(Extracted records)
-- Start --

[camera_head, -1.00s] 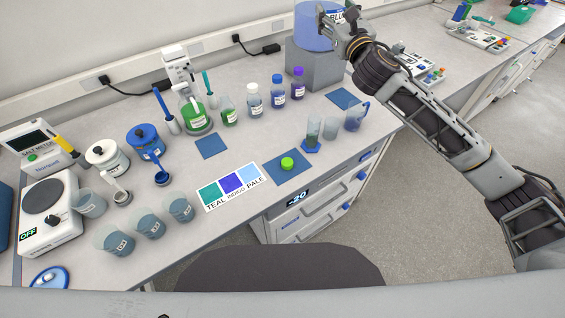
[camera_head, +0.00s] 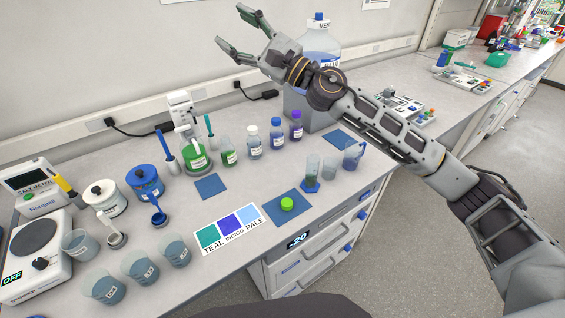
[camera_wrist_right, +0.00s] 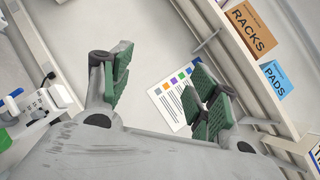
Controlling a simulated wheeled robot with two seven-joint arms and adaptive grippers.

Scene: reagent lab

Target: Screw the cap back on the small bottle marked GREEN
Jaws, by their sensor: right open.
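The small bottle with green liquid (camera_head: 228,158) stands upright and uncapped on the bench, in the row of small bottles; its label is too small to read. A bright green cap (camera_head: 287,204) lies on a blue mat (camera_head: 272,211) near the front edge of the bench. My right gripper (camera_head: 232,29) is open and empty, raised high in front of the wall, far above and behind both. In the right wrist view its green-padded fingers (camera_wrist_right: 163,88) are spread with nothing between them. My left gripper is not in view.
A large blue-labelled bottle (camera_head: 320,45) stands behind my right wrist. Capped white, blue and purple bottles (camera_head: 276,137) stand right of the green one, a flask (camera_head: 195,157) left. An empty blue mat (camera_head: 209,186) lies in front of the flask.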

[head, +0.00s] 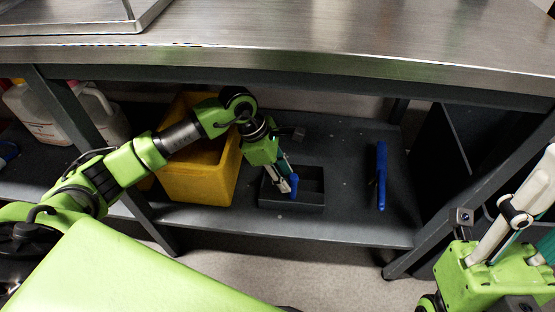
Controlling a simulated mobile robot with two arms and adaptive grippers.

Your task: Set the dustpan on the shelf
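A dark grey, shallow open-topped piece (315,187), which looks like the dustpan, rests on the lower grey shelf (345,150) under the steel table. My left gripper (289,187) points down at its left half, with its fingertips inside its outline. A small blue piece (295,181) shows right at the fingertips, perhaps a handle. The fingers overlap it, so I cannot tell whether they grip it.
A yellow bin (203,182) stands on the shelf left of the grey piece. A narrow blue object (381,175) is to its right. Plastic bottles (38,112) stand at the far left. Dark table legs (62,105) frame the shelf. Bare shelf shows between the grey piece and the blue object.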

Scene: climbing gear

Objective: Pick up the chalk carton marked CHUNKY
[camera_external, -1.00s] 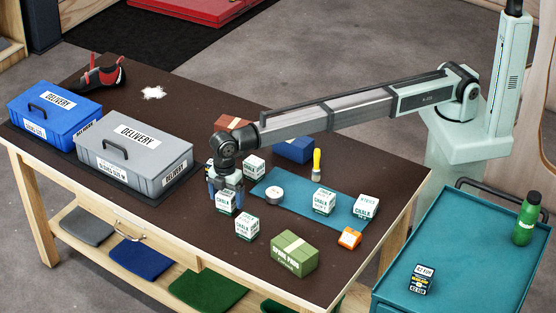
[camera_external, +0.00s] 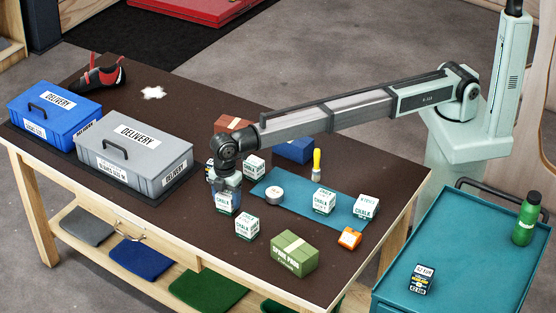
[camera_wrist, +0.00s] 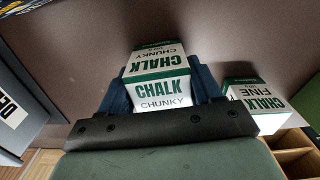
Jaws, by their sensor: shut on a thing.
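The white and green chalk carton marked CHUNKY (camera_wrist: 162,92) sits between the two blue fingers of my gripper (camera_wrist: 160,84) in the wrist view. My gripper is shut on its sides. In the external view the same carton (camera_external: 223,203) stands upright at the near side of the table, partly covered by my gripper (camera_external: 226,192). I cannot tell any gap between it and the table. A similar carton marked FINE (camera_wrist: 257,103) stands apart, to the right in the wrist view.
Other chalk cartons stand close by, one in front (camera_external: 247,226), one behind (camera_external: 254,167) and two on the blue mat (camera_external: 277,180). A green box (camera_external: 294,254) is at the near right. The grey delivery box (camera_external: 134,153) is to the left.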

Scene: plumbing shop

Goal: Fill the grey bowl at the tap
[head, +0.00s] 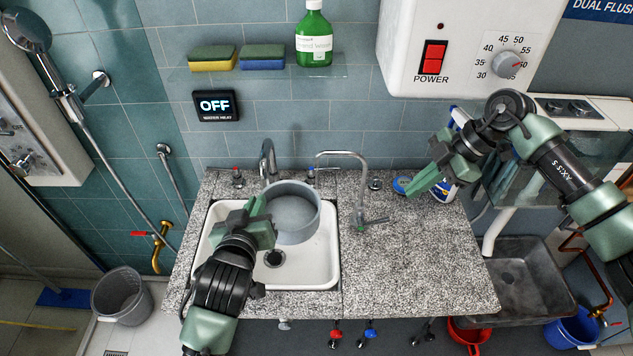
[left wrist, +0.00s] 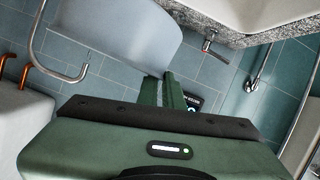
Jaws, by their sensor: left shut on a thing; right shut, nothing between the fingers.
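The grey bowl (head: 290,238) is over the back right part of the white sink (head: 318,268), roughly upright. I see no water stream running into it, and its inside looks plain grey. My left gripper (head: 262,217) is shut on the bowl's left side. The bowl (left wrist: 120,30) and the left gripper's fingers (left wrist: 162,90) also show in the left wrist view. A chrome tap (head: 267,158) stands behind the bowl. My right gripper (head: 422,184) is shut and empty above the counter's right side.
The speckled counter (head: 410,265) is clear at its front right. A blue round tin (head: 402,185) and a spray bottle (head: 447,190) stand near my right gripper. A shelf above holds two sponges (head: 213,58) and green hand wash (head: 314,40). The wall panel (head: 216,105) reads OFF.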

-- End --
-- Start --

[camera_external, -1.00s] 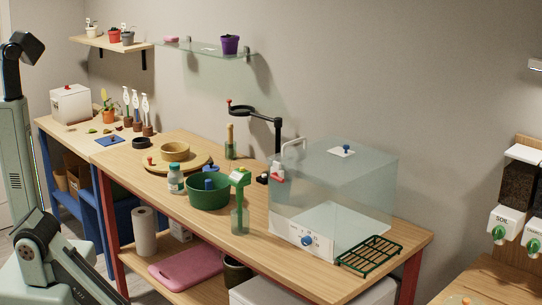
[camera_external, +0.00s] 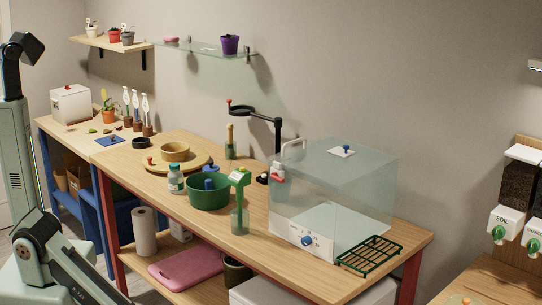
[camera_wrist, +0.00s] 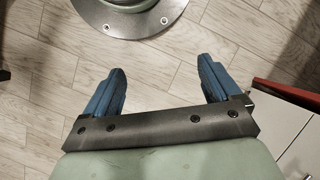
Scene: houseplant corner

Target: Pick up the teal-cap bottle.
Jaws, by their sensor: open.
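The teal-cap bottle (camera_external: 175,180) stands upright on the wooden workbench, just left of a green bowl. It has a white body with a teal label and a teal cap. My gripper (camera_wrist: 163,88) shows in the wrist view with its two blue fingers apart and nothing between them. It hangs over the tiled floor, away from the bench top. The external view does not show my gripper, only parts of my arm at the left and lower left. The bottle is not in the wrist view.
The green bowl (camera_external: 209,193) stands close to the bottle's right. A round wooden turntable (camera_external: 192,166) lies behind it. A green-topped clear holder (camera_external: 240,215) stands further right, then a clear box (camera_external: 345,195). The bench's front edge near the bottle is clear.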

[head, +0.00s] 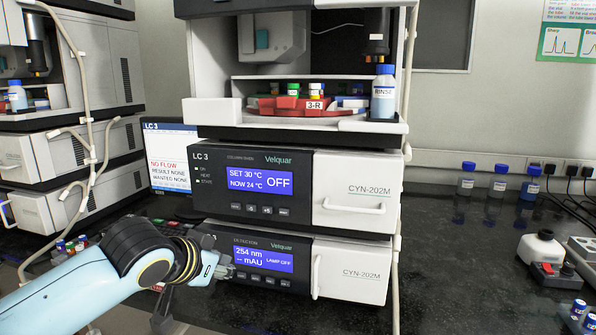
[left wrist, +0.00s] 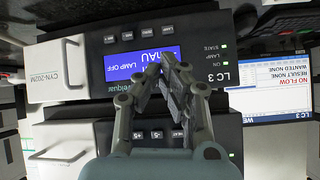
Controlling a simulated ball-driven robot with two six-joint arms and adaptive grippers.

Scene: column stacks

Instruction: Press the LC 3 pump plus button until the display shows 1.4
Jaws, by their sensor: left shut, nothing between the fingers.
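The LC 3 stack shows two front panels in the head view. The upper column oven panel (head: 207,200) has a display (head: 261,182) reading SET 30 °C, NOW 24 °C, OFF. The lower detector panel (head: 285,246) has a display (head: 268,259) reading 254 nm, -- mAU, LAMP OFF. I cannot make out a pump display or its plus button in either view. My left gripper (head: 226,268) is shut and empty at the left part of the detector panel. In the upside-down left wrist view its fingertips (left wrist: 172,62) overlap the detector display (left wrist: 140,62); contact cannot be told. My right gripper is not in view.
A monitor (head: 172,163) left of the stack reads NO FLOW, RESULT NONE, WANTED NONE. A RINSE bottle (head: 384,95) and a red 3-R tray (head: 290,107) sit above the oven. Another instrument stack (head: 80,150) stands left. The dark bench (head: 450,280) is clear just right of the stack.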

-- End --
-- Start --

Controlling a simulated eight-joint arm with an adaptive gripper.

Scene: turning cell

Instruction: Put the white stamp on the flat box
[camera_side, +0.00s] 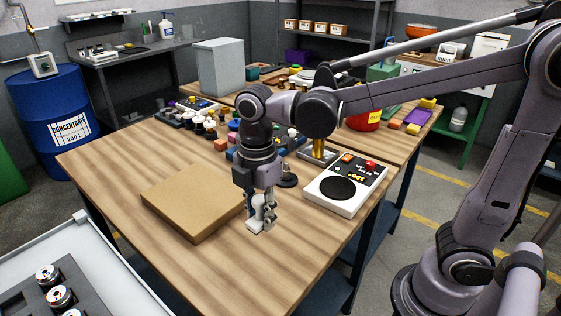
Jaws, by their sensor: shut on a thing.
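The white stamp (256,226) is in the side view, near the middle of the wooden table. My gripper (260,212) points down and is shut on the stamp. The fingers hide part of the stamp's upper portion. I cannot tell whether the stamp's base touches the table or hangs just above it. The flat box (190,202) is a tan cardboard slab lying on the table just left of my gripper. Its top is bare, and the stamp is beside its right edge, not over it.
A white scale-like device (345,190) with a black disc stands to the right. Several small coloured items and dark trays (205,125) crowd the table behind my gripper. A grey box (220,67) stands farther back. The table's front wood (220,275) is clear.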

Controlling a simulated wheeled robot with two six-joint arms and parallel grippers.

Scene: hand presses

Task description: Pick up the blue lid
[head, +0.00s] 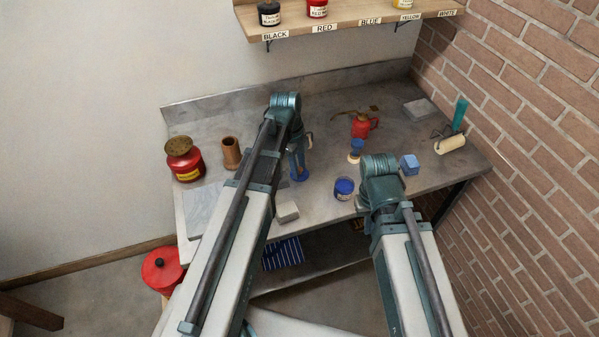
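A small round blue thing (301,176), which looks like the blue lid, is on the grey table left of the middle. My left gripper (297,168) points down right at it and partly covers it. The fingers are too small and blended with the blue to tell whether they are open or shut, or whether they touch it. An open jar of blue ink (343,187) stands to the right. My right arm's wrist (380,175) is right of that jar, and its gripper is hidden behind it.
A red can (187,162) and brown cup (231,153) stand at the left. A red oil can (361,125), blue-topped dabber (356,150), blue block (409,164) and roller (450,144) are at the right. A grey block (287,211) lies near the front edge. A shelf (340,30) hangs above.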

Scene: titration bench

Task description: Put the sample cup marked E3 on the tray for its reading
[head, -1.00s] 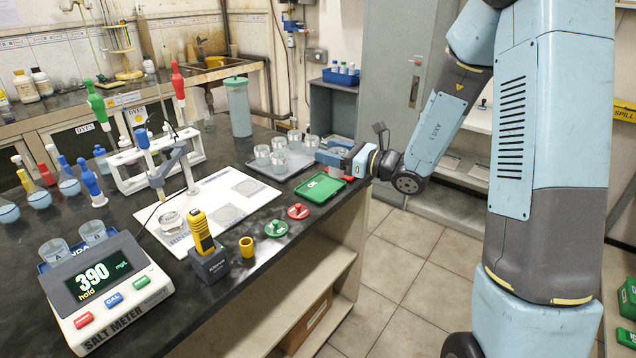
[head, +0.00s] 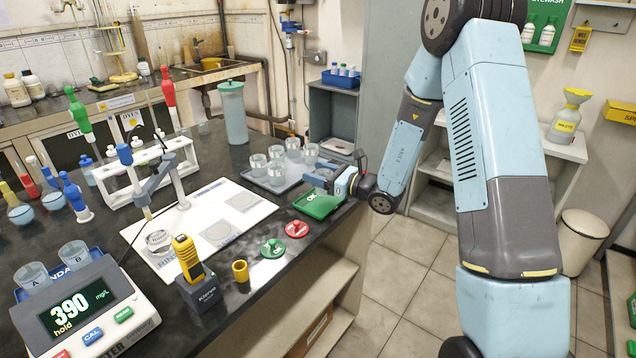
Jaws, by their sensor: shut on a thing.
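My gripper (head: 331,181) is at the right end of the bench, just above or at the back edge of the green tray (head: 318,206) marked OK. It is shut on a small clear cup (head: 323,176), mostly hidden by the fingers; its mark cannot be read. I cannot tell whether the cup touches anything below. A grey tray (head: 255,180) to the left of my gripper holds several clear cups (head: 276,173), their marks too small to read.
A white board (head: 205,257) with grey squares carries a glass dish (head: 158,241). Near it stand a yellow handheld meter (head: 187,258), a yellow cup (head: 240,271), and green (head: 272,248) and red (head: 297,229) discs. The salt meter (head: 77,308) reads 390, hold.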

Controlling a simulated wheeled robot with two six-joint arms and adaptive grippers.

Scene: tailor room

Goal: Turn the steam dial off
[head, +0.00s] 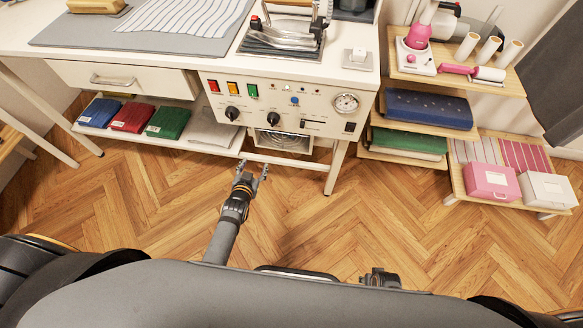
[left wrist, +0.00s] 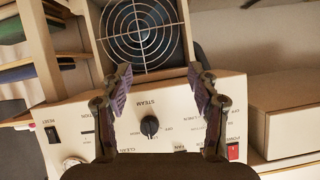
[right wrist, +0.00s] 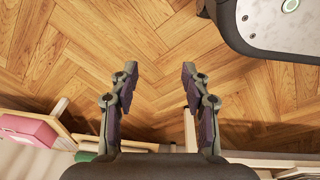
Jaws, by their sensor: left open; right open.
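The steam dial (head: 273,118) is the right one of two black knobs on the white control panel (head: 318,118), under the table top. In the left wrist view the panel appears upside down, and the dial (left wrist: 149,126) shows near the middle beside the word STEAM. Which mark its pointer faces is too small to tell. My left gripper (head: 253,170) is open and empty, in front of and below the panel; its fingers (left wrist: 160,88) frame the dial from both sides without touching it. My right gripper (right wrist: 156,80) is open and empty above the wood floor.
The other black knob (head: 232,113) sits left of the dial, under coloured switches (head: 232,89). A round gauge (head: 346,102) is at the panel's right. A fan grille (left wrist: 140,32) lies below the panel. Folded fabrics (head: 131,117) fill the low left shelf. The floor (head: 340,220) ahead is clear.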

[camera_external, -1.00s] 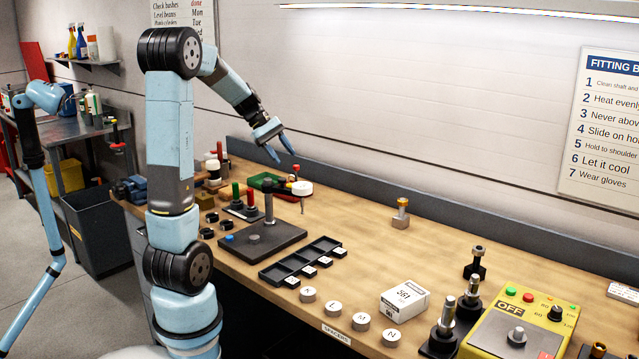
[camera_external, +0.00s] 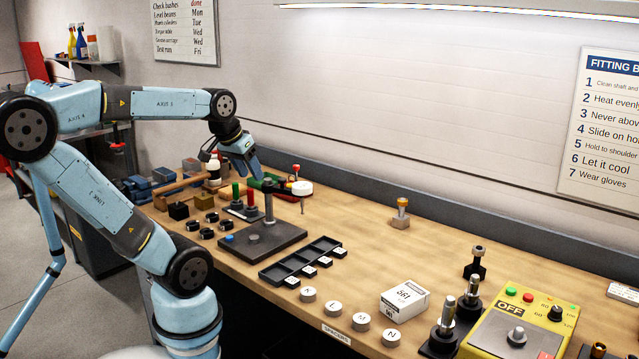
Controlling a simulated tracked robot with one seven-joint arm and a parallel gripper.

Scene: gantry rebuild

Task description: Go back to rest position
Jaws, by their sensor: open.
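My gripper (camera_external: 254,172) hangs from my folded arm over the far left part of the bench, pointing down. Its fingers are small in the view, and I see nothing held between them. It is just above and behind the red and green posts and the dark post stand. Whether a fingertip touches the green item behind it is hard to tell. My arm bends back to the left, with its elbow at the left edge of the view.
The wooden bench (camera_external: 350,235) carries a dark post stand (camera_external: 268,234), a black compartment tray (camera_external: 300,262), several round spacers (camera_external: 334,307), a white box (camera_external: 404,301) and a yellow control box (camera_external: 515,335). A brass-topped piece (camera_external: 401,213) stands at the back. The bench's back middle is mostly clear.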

-- End --

WRITTEN TASK: Copy word for word every line from the one with "Instruction: Put the" through the one with "Task description: Pick up the blue lid", including both. No pictures belong in the copy.

ANSWER TO THE TASK:
Instruction: Put the white stamp on the flat box
[camera_side, +0.00s] 
Jaws, by their sensor: shut on a thing.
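The white stamp (256,226) is in the side view, near the middle of the wooden table. My gripper (260,212) points down and is shut on the stamp. The fingers hide part of the stamp's upper portion. I cannot tell whether the stamp's base touches the table or hangs just above it. The flat box (190,202) is a tan cardboard slab lying on the table just left of my gripper. Its top is bare, and the stamp is beside its right edge, not over it.
A white scale-like device (345,190) with a black disc stands to the right. Several small coloured items and dark trays (205,125) crowd the table behind my gripper. A grey box (220,67) stands farther back. The table's front wood (220,275) is clear.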

Controlling a simulated wheeled robot with two six-joint arms and parallel grippers.

Scene: hand presses

Task description: Pick up the blue lid

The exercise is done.